## What to do
Look through the data and write out every line with the word "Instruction" in it.

Robot episode rows:
+ + +

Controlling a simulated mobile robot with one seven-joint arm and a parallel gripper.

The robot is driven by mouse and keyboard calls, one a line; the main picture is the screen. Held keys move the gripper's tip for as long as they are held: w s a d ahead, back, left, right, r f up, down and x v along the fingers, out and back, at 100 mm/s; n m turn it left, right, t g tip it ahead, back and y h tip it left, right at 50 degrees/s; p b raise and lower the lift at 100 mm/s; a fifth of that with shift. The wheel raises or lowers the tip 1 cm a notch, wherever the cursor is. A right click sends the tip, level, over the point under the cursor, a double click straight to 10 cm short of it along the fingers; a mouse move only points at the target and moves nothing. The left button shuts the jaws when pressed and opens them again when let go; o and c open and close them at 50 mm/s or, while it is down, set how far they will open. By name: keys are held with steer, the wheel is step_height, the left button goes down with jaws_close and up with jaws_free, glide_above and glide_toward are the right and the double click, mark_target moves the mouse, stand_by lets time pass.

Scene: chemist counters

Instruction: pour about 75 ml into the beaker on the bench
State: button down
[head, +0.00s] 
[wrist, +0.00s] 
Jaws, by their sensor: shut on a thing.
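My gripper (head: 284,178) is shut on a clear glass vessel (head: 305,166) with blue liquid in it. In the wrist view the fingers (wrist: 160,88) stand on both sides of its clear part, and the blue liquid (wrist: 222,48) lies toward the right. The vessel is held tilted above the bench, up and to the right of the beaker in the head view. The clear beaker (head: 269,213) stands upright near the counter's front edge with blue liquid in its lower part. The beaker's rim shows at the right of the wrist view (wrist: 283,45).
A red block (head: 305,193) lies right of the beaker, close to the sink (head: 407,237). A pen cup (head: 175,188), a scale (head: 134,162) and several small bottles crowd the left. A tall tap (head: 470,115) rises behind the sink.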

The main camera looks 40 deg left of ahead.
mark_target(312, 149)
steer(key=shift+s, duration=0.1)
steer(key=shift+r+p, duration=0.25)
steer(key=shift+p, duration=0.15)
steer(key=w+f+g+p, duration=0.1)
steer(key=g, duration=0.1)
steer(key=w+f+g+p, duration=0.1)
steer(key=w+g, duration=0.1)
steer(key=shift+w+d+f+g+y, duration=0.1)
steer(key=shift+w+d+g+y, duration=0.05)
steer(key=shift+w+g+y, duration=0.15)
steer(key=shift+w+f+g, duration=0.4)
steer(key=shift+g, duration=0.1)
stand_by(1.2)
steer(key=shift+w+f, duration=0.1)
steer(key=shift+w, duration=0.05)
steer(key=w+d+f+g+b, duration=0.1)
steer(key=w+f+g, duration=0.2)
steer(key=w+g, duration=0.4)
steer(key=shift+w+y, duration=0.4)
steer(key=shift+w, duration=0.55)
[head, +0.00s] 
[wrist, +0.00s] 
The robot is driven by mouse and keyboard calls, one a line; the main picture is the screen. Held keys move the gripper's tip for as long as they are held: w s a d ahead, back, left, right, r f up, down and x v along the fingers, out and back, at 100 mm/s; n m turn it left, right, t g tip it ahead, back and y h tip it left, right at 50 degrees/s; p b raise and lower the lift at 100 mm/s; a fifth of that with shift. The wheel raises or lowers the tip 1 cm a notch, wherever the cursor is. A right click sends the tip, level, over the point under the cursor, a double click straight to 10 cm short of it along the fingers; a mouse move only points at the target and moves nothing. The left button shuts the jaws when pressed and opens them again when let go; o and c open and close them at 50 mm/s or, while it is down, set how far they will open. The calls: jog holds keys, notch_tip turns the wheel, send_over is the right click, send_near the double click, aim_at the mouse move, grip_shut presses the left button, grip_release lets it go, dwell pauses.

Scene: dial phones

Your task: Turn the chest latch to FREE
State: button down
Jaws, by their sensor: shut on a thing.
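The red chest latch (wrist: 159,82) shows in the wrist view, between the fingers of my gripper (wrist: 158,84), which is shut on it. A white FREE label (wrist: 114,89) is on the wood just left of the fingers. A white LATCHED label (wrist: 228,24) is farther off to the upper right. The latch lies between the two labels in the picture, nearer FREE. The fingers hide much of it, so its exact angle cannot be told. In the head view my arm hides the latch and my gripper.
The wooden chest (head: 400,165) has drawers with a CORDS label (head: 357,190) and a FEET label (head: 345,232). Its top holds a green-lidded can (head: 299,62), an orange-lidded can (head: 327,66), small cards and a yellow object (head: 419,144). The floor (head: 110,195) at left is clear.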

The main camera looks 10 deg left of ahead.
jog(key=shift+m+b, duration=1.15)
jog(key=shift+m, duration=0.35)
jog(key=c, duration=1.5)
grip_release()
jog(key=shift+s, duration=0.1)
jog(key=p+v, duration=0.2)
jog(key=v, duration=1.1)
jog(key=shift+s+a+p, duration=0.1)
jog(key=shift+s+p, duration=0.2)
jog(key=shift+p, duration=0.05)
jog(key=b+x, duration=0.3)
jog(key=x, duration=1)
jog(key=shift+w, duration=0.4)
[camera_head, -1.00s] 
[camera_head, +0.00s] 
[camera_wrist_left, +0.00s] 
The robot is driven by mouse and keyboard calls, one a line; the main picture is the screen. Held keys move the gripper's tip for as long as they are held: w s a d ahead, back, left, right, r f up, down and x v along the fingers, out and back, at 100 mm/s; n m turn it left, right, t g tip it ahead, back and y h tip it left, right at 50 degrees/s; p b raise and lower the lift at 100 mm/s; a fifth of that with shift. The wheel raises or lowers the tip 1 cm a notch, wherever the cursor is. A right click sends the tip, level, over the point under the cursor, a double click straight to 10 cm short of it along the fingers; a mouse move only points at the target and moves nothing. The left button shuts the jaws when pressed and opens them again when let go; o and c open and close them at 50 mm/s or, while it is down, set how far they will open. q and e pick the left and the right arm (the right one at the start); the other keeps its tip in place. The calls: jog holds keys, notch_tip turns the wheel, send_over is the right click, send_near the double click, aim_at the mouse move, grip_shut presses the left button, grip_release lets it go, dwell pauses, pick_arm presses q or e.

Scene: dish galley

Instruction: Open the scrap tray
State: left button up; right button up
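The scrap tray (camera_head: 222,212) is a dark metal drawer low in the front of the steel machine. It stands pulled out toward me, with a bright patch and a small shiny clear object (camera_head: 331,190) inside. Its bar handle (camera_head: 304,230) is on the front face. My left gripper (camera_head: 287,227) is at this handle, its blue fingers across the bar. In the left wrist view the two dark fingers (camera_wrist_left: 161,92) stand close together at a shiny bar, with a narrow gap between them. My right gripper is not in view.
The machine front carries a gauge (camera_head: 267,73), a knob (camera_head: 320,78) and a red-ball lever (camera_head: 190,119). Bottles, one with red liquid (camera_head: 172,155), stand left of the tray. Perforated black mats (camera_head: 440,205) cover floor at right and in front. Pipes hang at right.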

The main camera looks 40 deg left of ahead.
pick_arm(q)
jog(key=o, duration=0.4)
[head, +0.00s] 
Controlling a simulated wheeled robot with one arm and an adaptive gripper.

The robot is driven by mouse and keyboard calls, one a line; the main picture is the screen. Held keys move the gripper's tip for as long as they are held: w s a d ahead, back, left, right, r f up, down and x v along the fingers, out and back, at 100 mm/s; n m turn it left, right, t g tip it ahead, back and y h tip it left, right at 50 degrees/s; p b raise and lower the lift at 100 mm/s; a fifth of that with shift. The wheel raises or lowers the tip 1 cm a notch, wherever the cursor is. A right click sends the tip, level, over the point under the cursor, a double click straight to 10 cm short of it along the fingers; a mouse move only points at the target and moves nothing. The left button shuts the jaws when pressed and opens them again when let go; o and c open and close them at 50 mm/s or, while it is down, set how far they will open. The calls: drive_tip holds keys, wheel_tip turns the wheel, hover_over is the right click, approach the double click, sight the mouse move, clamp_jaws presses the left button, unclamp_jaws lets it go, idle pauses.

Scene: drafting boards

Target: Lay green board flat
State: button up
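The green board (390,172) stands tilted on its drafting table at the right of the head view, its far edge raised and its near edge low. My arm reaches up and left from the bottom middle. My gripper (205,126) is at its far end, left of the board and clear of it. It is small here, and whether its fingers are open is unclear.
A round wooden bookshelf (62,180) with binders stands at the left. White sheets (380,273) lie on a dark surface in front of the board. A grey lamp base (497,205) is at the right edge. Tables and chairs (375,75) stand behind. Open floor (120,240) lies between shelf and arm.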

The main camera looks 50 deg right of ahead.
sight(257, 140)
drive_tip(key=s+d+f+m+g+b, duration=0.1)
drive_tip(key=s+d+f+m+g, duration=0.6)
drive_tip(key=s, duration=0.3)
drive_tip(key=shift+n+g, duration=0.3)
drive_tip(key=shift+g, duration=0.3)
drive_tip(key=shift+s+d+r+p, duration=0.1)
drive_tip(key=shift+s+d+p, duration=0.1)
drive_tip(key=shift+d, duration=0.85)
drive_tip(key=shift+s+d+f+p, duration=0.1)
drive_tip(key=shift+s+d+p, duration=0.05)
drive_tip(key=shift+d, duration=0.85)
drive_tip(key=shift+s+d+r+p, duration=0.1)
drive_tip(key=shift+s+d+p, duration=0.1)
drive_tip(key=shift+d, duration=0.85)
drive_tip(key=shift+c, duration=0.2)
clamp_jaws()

+ + +

## Exercise output
Instruction: pour about 75 ml into the beaker on the bench
Instruction: Open the scrap tray

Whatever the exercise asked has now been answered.